** start Given data **
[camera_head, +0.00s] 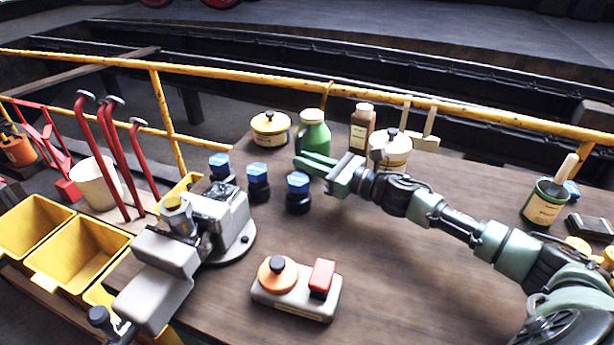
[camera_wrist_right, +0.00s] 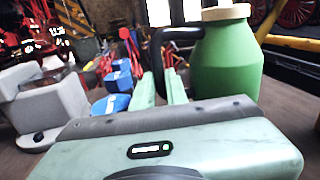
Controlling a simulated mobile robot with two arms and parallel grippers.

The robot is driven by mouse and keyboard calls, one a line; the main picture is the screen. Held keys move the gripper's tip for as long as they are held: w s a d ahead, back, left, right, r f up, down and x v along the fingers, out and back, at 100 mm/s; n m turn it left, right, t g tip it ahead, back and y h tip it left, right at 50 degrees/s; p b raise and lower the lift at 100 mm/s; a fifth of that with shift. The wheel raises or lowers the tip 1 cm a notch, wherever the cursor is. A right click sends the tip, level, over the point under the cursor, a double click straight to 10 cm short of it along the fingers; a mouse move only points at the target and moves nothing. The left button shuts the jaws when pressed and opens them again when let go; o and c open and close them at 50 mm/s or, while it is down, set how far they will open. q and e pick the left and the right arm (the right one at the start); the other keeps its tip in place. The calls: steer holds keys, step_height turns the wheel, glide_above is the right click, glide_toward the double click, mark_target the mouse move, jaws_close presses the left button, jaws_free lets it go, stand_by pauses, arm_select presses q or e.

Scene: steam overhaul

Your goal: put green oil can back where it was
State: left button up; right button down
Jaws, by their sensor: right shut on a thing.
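The green oil can (camera_head: 315,132) is upright near the back edge of the wooden bench, between a yellow-lidded tin and a brown bottle. Its pale cap and dark handle show in the right wrist view, where the green body (camera_wrist_right: 228,62) fills the upper right. My right gripper (camera_head: 312,163) reaches in from the right, low in front of the can. Its fingers (camera_wrist_right: 172,88) are shut on the can's dark handle. The can's base is hidden, so I cannot tell whether it touches the bench. My left gripper is not in view.
Blue-topped bottles (camera_head: 258,182) stand left of the gripper. A yellow tin (camera_head: 270,130), a brown bottle (camera_head: 361,128) and a cream tin (camera_head: 392,153) line the back. A grey vise (camera_head: 225,215) and a button box (camera_head: 297,290) are in front. The bench's middle right is clear.

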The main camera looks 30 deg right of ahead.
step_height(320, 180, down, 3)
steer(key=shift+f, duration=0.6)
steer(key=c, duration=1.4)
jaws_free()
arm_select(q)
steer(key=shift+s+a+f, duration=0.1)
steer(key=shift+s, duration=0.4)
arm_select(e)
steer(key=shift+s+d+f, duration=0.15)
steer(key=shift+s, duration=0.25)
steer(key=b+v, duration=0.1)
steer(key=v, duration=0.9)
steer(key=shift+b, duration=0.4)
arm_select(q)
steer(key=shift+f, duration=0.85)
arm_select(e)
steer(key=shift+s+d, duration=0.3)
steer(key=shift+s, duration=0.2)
** end Given data **
* Prompt *
All of the data needs repeating exactly, but the pictures do not.

* Result of this exercise *
[camera_head, +0.00s] 
[camera_wrist_right, +0.00s] 
Controlling a simulated mobile robot with two arms and parallel grippers.

The robot is driven by mouse and keyboard calls, one a line; the main picture is the screen. Held keys move the gripper's tip for as long as they are held: w s a d ahead, back, left, right, r f up, down and x v along the fingers, out and back, at 100 mm/s; n m turn it left, right, t g tip it ahead, back and y h tip it left, right at 50 degrees/s; p b raise and lower the lift at 100 mm/s; a fifth of that with shift. The wheel raises or lowers the tip 1 cm a notch, wherever the cursor is. A right click sends the tip, level, over the point under the cursor, a double click straight to 10 cm short of it along the fingers; a mouse move only points at the target and moves nothing. The left button shuts the jaws when pressed and opens them again when let go; o and c open and close them at 50 mm/s or, while it is down, set how far they will open. q and e pick the left and the right arm (the right one at the start); the other keeps its tip in place. The calls: steer holds keys, step_height turns the wheel, glide_above is the right click, glide_toward the double click, mark_target the mouse move, jaws_close presses the left button, jaws_free lets it go, stand_by pauses, arm_select presses q or e.

Scene: steam overhaul

Your goal: put green oil can back where it was
State: left button up; right button down
Jaws, by their sensor: right shut on a thing.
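The green oil can (camera_head: 315,132) is upright near the back edge of the wooden bench, between a yellow-lidded tin and a brown bottle. Its pale cap and dark handle show in the right wrist view, where the green body (camera_wrist_right: 228,62) fills the upper right. My right gripper (camera_head: 312,163) reaches in from the right, low in front of the can. Its fingers (camera_wrist_right: 172,88) are shut on the can's dark handle. The can's base is hidden, so I cannot tell whether it touches the bench. My left gripper is not in view.
Blue-topped bottles (camera_head: 258,182) stand left of the gripper. A yellow tin (camera_head: 270,130), a brown bottle (camera_head: 361,128) and a cream tin (camera_head: 392,153) line the back. A grey vise (camera_head: 225,215) and a button box (camera_head: 297,290) are in front. The bench's middle right is clear.

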The main camera looks 30 deg right of ahead.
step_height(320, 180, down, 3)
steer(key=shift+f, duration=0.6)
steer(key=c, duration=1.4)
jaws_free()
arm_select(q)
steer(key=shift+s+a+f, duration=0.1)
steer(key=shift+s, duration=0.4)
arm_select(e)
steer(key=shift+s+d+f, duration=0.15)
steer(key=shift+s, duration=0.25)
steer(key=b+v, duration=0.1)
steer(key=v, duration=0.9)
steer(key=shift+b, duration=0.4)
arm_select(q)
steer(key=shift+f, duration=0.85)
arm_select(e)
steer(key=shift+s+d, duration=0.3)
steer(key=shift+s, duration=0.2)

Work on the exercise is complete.